- **What needs to be done**
Leave out every picture, and retype exactly the lines from the line with "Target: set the" through the line with "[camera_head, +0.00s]", both ends included.
-=-=-=-=-
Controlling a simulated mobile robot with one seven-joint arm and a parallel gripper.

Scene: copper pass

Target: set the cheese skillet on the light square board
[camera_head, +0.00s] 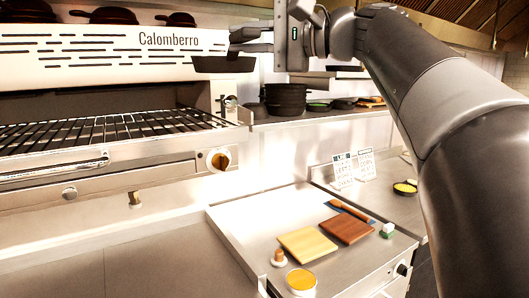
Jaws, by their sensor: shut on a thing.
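My gripper (240,46) is high up at the top middle, in front of the oven's right end. It is shut on a dark skillet (222,65), seen edge-on, so its contents are hidden and I cannot see any cheese in it. The skillet hangs level in the air, well above the counter. The light square board (307,245) lies flat and bare on the steel counter at the lower middle, far below my gripper.
A darker brown board (347,229) lies right beside the light one. A yellow-filled bowl (301,282), a small wooden-topped item (279,258) and a green-and-white block (387,231) stand close by. The oven (110,150) fills the left. Dark pots (286,99) stand on a shelf behind.
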-=-=-=-=-
- **Solution to the exercise**
Target: set the cheese skillet on the light square board
[camera_head, +0.00s] 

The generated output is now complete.